Two lovers confront one another through two visions, two bodies, and two monologues on how their love has come to an end. Armed with words like the sharpest of knives and bearing each other’s heavy silences, the lovers negotiate their separation. In a moving and visceral play, we see a couple’s final confrontation as we are invited to observe what happens in Clôture de l’amour, the end of love.
With D-CAF fast approaching, director, Pascal Rambert, and costars, Mohamed Hatem and Hadeel Adel, discuss the glistening experience…
What pulled you the most towards the project?
Mohamed Hatem: It was the idea for me. The idea of the project was smart and different to me. The best thing about it is that you feel like it’s something very personal, something intimate. The story is that of two lovers that have children together, but are pulled apart through time. The play shows us the moment when they decide to leave each other. That moment is a very real one that most of us have experienced in one way or another. The performance zooms into that moment. That, for me, was very significant. What’s more, I truly think that working with Pascal is a wonderful experience for any actor.
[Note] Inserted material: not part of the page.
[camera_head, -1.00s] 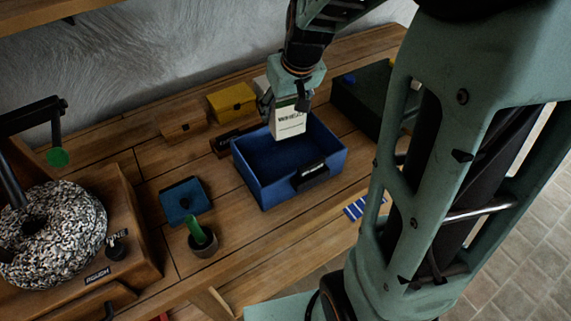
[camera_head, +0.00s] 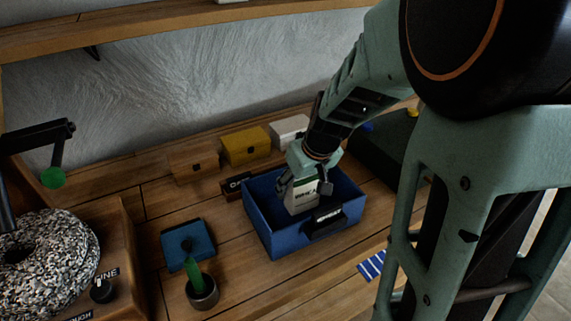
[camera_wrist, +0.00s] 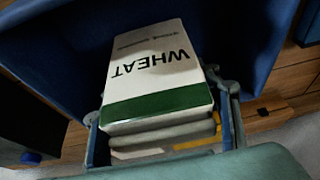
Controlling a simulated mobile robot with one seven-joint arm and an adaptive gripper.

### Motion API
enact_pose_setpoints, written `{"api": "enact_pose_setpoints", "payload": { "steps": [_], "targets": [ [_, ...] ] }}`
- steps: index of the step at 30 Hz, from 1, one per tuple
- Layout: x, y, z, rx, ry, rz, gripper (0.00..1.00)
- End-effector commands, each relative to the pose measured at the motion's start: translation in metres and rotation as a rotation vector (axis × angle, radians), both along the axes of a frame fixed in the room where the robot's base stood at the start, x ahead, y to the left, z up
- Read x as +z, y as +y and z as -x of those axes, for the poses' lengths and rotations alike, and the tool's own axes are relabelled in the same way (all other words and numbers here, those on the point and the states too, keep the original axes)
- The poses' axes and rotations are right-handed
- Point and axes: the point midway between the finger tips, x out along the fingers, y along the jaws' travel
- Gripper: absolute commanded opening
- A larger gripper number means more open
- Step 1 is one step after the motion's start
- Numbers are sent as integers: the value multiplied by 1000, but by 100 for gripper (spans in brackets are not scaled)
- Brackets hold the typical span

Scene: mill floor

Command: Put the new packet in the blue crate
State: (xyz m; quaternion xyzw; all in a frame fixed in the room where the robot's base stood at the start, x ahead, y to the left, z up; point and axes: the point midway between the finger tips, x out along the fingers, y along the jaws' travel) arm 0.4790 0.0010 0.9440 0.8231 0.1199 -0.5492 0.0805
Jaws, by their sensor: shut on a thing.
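The packet (camera_head: 302,197) is white with a green band, and in the wrist view the packet (camera_wrist: 156,70) reads "WHEAT". My gripper (camera_head: 303,178) is shut on it, with a finger on each side. The packet is inside the blue crate (camera_head: 265,235), low between its walls. The crate's blue inside also shows around the packet in the wrist view (camera_wrist: 245,35). I cannot tell whether the packet touches the crate floor.
A yellow box (camera_head: 245,146), a wooden box (camera_head: 194,165) and a white box (camera_head: 289,131) stand along the back. A dark green box (camera_head: 385,160) is right of the crate. A blue lidded piece (camera_head: 188,243) and a small pot (camera_head: 202,292) stand to the left.

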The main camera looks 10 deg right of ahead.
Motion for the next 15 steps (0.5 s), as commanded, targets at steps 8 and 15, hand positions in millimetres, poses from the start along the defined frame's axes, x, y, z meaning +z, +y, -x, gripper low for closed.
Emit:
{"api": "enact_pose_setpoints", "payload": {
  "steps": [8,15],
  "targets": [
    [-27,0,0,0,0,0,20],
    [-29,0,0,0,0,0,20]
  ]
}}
It’s a very good opportunity to work with a great director who’s written and directed plays in France and took them with him all over the world.
You’ve done the play in more than 10 different languages thus far, what can people expect from the Arabic version?
Pascal Rambert: I think audiences can expect something different from what they usually see. It’s a very contemporary way of doing theater. The play tells something universal: the desire and the loss, that crave when love disappears.
This will be the first time that it’s adapted to Arabic. Do you guys feel any pressure?
Hatem: I personally see that as a good thing. I’m a part of a project that’s been adapted in many different languages. I find that very inspiring: to feel that you’re part of something that’s very big and global. There’s a pressure element for sure, but at the end of the day, that’s what we do, what we enjoy. It’s hard, but very enjoyable all the same.
Do you plan on drawing inspirations from the actors of other adaptations?
Hadeel Adel: I personally didn’t feel like I wanted to see the performance before I started rehearsing. I was afraid of being consciously or subconsciously influenced since I wanted to approach the play with an open mind. I really wanted to do it my way. Pascal was very understanding to tell the truth. He left us with complete freedom of choice.
Rambert: I knew I wanted to give to actors a very large possibility of work since I consider them co-authors of the work.
Do you feel that your preparation would’ve been different if the play was a standalone and not part of a festival?
Hatem: I personally feel that the situation would’ve been a lot more relaxed without a festival. We would have had more time for rehearsals and for us generally. The play isn’t easy at all. It needs you to be working none-stop for a minimum of three months. That’s why I think it would’ve been easier without D-CAF.
Adel: The difficulty was really being tied to a nonnegotiable timeline, especially since the play, in my opinion, might be one of the most challenging things that we do in our lifetimes on both a personal and a professional level. The play is so powerful that you can’t help but be moved by it. The first time we sat with Pascal, I remember Hatem telling me “this is not just a play; this is our lifetime’s biggest achievement.” That’s why I felt like it was really personal as you not only had to prepare for the challenging work schedule, but also had to channel a deeply personal place to do the characters justice. It’s really a journey. It’s beautiful.
What’s the thing that you love the most about theater?
Rambert: I do theater in order to build frames inside actors that allow them to find their own freedoms before transferring the same feeling to the audience too.
Adel: No matter what we try to tell you, we won’t be able to deliver the feeling that we have on the stage. It’s something very personal that really can’t be put into words. What I could safely say is that it really helps me find out a lot of things about myself. It’s so unpredictable, and anything could really happen. You feel really open and naked to the entire world. It’s something truly incredible. We’re really luck to be able to do it. I honestly say that everyone should do theater, not just professional actors. It really is that inspiring.
Hatem: The stage also allows you to share a specific experience with a different audience every night. You perform differently every day. So really, you get to feel a new experience every day. The biggest advantage in theater is that the experience that a spectator feels at the very second of the performance is something that he’ll remember for his entire life. It’s not like film where you get to relive the moments more than once over different viewings. The moment in theater is very real, and is exactly why we do what we do. It’s truly unforgettable.